Adalet, oksijen gibi bir şey, varken değil, yokken aranır; hem de hayati derecede. İnsanları, Ankara'dan İstanbul'a kadar 450 kilometre yürüten tılsım da bu. Her insan, toplum, millet ve devlet ona muhtaç, onsuz yaşayamaz. Bunun için "Adalet mülkün temeli" denilmiş. Aslında adaletin ne olduğunu bilmeyen yok da, sıra saygı göstermeye, baş eğmeye gelince yan çizmeler başlıyor. Ah! Şu "ben" ve " ideolojik şartlanma" denen düşman var ya, işte o başımızın belası… Canına okununcaya kadar, vay halimize…
Ekmek-su kadar ihtiyacımız olan "adalet" arayışı için Kılıçdaroğlu değişik bir yol buldu. Tarihimizde ilk defa Ankara'dan İstanbul'a kadar 24 günde 450 km yürüdü; hem de binlerle beraber. 9 Temmuz'da Maltepe'ye ulaştı ve yürüyüşü milyonların katıldığı miting konuşmasıyla tamamladı. O gün bu gün gündemden düşmüyor; düşmemesi de lazım.

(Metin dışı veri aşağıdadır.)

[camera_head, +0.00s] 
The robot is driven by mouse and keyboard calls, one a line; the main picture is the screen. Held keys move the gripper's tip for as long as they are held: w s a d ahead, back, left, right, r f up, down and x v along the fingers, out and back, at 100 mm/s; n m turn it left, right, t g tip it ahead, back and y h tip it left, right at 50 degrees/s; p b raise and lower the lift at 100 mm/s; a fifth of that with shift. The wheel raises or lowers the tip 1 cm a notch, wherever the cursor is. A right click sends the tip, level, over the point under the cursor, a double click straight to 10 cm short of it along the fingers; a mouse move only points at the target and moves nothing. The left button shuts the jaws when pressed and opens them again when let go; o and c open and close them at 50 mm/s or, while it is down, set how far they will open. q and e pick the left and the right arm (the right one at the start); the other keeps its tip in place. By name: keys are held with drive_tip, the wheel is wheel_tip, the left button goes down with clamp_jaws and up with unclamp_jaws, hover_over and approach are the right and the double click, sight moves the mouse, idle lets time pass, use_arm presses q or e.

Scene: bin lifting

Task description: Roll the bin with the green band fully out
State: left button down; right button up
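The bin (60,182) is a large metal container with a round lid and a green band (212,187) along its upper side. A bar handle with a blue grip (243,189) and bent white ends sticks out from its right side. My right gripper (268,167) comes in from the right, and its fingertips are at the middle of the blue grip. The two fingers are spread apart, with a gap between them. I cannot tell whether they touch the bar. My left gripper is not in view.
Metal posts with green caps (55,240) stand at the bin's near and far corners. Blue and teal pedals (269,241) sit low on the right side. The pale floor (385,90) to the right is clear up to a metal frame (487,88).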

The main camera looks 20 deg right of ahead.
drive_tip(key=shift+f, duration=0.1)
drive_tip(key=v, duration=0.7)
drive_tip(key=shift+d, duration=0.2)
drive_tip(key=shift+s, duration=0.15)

Aslan Bulut, Yeniçağ'da Kılıçdaroğlu'nun "…tüm Türkiye'ye ve dünyaya seslenerek, 'herkes için adalet' dediğini vurguladı. Sonra da; birilerinin "Kılıçdaroğlu, FETÖ'cülere ve PKK'lılara da adalet istiyor!'" suçlamasına karşılık "Peki ne yapmalı" dedi ve FETÖ yöntemleri mi kullanmalıydı veya şimdilerde olduğu gibi delil aramadan mı işlem yapılmalıydı diye sordu. Aslında bize göre "herkes için adalet" sözü açıktır, yeterlidir. Adalet, "herkese af" değildir; tam tersine suçsuzu suçludan ayırmak, suçluya hak ettiği cezayı vermektir. Bu yapılmıyorsa, ona "adaletsizlik" denir; itiraz da bunadır.